Wallabies flanker David Pocock believes taller players are more likely to be penalised for high tackles under the tight regime at the Rugby World Cup.
Yellow cards and possible suspensions for high shots loom as a critical element that all the big teams will want to avoid ahead of next week's quarter-finals.
Australia and New Zealand both had two players yellow-carded during their most recent wins over tier two opposition.
It prompted All Blacks coach Steve Hansen to suggest that it is nearly impossible to avoid high contact in certain situations when an attacking player is falling or running low to the ground.
Both Australian offenders against Uruguay - lock Adam Coleman and flanker Lukhan Salakaia-Loto - stand at around the two-metre mark.
They towered over the opponents they were attempting to tackle, something the comparatively compact Pocock could sympathise with.
"As a short bloke on the field, my target zone's usually a lot lower than the head and shoulders of some of the guys around here," he said.

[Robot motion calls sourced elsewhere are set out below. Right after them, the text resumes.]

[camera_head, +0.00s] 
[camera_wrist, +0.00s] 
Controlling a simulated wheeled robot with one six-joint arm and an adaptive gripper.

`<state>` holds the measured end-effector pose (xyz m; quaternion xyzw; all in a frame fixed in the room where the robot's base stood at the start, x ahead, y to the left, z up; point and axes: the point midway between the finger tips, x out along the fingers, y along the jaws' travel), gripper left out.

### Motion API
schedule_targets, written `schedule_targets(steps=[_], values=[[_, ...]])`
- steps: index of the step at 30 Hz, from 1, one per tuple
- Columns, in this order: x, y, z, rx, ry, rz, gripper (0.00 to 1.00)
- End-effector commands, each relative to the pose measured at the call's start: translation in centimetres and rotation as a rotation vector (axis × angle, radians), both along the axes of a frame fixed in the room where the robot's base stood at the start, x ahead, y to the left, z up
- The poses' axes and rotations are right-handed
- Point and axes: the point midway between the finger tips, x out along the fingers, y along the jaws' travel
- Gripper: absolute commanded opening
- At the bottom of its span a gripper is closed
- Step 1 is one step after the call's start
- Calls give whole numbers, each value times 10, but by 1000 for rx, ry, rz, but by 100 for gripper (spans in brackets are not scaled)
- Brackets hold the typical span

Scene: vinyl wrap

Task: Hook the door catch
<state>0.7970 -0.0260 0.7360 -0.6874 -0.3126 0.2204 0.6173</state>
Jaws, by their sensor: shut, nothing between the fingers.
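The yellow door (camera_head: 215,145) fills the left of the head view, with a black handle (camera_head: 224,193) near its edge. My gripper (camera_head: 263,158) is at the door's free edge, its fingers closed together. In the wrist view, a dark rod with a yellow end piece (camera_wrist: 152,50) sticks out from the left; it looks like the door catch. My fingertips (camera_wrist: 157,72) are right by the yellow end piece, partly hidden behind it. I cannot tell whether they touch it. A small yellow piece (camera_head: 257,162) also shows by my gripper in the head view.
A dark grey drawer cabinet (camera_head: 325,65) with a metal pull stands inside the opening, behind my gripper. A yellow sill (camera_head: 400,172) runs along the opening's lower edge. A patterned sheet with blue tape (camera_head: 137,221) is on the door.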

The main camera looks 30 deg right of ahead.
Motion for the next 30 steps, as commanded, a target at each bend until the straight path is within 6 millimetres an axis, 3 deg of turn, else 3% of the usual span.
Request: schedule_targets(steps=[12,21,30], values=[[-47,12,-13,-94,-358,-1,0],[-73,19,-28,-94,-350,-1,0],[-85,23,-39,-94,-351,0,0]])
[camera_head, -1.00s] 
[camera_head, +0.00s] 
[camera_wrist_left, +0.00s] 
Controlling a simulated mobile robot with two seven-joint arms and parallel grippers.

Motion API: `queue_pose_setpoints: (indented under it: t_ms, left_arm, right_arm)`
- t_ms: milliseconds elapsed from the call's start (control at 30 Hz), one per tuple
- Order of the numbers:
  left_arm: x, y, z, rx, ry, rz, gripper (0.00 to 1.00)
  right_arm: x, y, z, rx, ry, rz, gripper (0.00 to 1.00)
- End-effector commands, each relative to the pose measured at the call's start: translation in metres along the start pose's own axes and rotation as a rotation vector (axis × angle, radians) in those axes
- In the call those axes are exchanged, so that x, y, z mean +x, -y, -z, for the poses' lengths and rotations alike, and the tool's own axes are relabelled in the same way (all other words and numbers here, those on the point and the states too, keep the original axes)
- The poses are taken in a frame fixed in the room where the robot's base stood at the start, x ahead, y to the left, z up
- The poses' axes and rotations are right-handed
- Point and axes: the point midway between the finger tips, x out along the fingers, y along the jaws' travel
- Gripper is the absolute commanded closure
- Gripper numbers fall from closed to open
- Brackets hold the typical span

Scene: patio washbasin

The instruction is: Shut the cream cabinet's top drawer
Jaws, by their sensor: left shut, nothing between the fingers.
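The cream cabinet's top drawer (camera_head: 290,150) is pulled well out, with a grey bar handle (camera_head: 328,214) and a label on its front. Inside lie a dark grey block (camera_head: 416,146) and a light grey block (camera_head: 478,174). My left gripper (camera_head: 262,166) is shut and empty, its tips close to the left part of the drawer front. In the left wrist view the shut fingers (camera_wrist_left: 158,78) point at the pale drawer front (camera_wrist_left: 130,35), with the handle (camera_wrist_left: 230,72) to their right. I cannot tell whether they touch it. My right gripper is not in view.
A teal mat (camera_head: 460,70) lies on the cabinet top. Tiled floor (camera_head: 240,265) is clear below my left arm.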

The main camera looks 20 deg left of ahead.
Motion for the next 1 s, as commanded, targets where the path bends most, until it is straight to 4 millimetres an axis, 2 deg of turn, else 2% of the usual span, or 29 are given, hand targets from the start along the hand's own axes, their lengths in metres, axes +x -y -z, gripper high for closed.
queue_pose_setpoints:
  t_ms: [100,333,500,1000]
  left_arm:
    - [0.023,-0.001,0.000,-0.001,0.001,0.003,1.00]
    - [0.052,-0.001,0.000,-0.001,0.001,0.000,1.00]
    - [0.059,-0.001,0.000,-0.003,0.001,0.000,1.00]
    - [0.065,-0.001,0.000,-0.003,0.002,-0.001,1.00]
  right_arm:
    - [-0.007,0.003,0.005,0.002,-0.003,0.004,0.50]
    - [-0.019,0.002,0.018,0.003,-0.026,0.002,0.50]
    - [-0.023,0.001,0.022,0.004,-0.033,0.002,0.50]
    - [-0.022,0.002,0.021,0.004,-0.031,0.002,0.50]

"It's one of those things but World Rugby were very clear before the tournament about contact to the head.
"All you want is consistency and players to know what is and isn't ok."
Concern exists that a big knockout game in Japan could swing on an unfortunate high contact and an overzealous match official.
There is also the uncertainty over what might happen if a defender makes contact with the head of a low-slung player who is driving for the tryline.
Attempting to simply prevent a try could result in a costly card and even a penalty try.
Pocock described that scenario as a "grey area" and had yet to see a defender pinged for such an infraction.
The 31-year-old came off the bench against Uruguay but is considered a strong chance to start in this Friday's match against Georgia in Shizuoka and potentially take the captaincy from a rested Michael Hooper.
After wins over Fiji and Uruguay and a loss to Wales, Pocock said it was important they poured all their focus this week into finishing pool play in style rather than start planning for the knockout phase, which they still aren't guaranteed of contesting.
"There's no point really looking beyond Georgia," Pocock said.
"You've got to put in a good performance, give them the respect they deserve, prepare well and then we'll see what happens after that."